With an impressive offensive onslaught to overpower Chicago in game one of this series, the Astros entered this second of four games hoping to keep their momentum going. After an impressive pitcher's duel left the game tied late into the game, Houston would edge out the win with a big walk-off in the ninth.

Final Score: Astros 2, White Sox 1

Astros' Record: 41-28, second in the AL West

Winning Pitcher: Ryan Pressly (4-1)

Losing Pitcher: Garrett Crochet (2-3)

Garcia matches Rodon in a pitcher's duel

Both starting pitchers were very effective, save one inning, in their respective seven innings of work. For Luis Garcia, he had his struggles in the top of the first to start the game, allowing a one-out double and single to put runners on second and third, setting up an RBI single to give Chicago an early 1-0 lead.

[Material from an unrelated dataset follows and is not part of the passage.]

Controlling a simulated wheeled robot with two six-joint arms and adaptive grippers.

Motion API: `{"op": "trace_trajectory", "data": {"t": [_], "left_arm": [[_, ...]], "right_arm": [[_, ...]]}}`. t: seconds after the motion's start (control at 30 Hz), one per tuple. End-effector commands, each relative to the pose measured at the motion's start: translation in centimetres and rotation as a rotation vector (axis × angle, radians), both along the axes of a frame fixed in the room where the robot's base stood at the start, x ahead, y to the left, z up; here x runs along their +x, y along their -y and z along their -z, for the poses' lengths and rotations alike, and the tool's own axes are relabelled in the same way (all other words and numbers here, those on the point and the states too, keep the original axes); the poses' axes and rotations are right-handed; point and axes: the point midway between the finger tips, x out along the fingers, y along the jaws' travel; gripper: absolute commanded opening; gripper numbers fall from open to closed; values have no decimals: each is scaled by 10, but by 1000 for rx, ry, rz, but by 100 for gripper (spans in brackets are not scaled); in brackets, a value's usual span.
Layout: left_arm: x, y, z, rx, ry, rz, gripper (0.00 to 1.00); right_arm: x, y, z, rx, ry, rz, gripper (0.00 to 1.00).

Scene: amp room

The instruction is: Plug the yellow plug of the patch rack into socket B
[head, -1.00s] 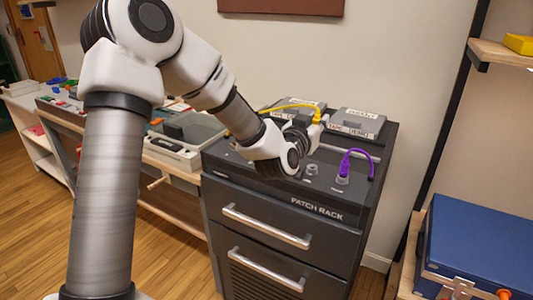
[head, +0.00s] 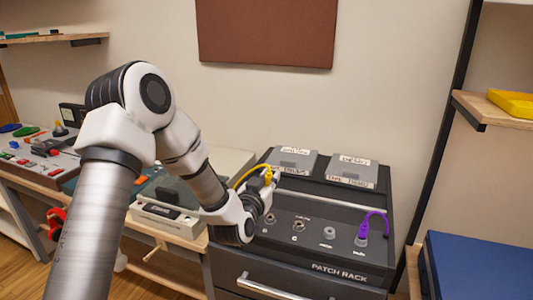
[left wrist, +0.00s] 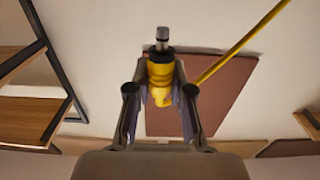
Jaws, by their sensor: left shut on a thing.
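My left gripper (head: 263,190) is shut on the yellow plug (head: 268,177) above the left part of the patch rack (head: 340,271). In the left wrist view the yellow plug (left wrist: 160,72) sits between both fingers (left wrist: 160,98), its metal tip pointing up in the picture. A yellow cable (left wrist: 240,42) runs off to the upper right. The rack's top has a row of sockets: one (head: 270,218) near my gripper, one (head: 298,225) marked C, and one (head: 328,232) further right. The first one's letter is too small to read surely. My right gripper is not in view.
A purple plug (head: 362,237) with a looped cable stands at the right end of the row. Two grey boxes (head: 293,160) (head: 352,170) sit behind the sockets. A wooden bench with devices (head: 165,218) adjoins on the left; a blue case (head: 480,265) is at right.

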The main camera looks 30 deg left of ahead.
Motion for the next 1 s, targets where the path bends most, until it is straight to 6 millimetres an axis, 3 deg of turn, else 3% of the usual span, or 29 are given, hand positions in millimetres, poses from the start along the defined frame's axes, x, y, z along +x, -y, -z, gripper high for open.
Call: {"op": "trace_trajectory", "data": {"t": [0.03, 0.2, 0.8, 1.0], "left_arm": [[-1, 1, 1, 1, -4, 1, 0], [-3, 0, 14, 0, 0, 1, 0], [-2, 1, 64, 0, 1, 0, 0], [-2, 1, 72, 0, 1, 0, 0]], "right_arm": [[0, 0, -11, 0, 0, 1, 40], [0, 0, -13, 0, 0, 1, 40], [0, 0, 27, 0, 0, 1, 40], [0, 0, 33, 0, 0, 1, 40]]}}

He limited the damage to that one run, both in that inning and the rest of his night, as he would follow that with six straight scoreless frames. Once he found his groove in the fourth, he would retire 12 of 13 batters he faced over that span to get through seven one-run innings. His final line: 7.0 IP, 7 H, 1 ER, 2 BB, 8 K, 96 P.

For Houston, it took until one out into the fifth inning to get a hit and their first baserunner against Carlos Rodon. That sparked an opportunity to grab a lead, as they would go on to load the bases still with one out but would get just one run out of it with a two-out RBI walk by Martin Maldonado to tie the game up 1-1.

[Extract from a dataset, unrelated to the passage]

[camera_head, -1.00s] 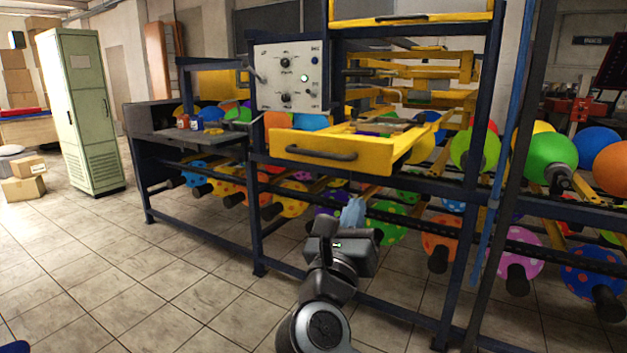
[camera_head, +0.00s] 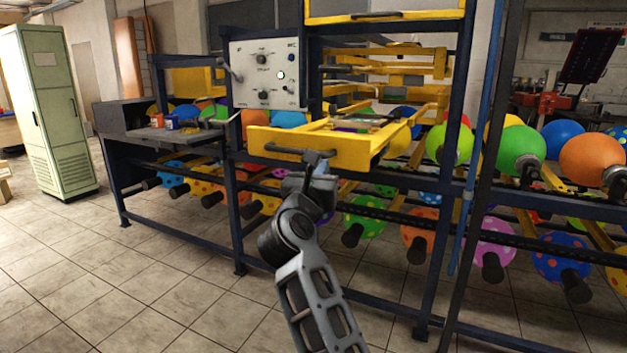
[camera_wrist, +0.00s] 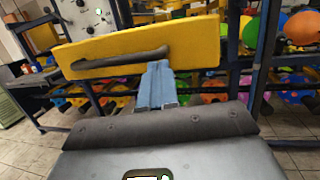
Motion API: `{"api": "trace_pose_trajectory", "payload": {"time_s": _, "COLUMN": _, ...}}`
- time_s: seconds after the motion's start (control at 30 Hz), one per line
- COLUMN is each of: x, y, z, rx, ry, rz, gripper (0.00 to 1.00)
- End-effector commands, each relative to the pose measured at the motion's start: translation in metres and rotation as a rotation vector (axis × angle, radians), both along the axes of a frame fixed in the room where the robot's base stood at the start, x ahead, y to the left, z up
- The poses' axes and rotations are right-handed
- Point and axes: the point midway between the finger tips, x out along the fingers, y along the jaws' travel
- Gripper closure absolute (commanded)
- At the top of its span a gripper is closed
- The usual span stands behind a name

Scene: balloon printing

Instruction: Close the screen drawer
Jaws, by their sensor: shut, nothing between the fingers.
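The yellow screen drawer (camera_head: 345,148) is pulled out from the dark blue frame of the printing machine in the head view. Its front has a dark bar handle (camera_head: 297,152). In the wrist view the drawer front (camera_wrist: 190,46) fills the upper middle, with the handle (camera_wrist: 118,63) running across its lower left part. My gripper (camera_head: 320,158) is at the drawer front, just right of the handle in the head view. In the wrist view the blue-grey fingers (camera_wrist: 157,85) are together and empty, close to the handle's right end. I cannot tell whether they touch the front.
A grey control panel (camera_head: 265,75) sits left of the drawer. Another yellow drawer (camera_head: 385,10) is above. Rows of colourful balloons on rods hang below and right. A blue post (camera_head: 480,150) stands at the right. The tiled floor (camera_head: 120,275) at the left is clear.

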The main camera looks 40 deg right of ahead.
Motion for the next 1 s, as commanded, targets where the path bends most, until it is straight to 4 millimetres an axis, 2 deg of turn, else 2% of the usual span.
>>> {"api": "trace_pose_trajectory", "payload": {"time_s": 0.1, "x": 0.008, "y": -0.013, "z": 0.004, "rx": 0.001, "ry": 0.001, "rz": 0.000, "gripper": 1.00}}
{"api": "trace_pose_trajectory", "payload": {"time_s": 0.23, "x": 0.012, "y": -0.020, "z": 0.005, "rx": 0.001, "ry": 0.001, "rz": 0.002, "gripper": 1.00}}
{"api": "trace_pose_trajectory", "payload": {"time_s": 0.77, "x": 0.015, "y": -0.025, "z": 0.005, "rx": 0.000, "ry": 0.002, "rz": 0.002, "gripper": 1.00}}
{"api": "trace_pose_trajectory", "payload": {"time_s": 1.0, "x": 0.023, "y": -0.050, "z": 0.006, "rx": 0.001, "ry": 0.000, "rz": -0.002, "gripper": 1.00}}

Astros walk it off in the ninth

Ryne Stanek was first out of Houston's bullpen in the top of the eighth, erasing a one-out walk for a scoreless inning to keep things gridlocked. Still in a stalemate in the top of the ninth, the Astros opted to bring in closer Ryan Pressly to try and keep it tied to set up a potential walk-off. He was perfect, striking out Chicago 1-2-3 to send it to the home half.

In the bottom of the ninth, Yuli Gurriel got the winning run on base by hitting a one-out single. That brought Yordan Alvarez to the plate, who got the walk-off hit, roping a ball into the right-field corner deep enough for Gurriel to hustle from first to home to win it for Houston, 2-1.

Up Next: Now having won five in a row, the Astros will try to lock up this series in game three of four on Saturday at 6:15 PM Central. Lance Lynn (7-2, 1.51 ERA) will try to get a win for the White Sox, while Framber Valdez (3-0, 1.42 ERA) will look to continue his 2021 success for Houston.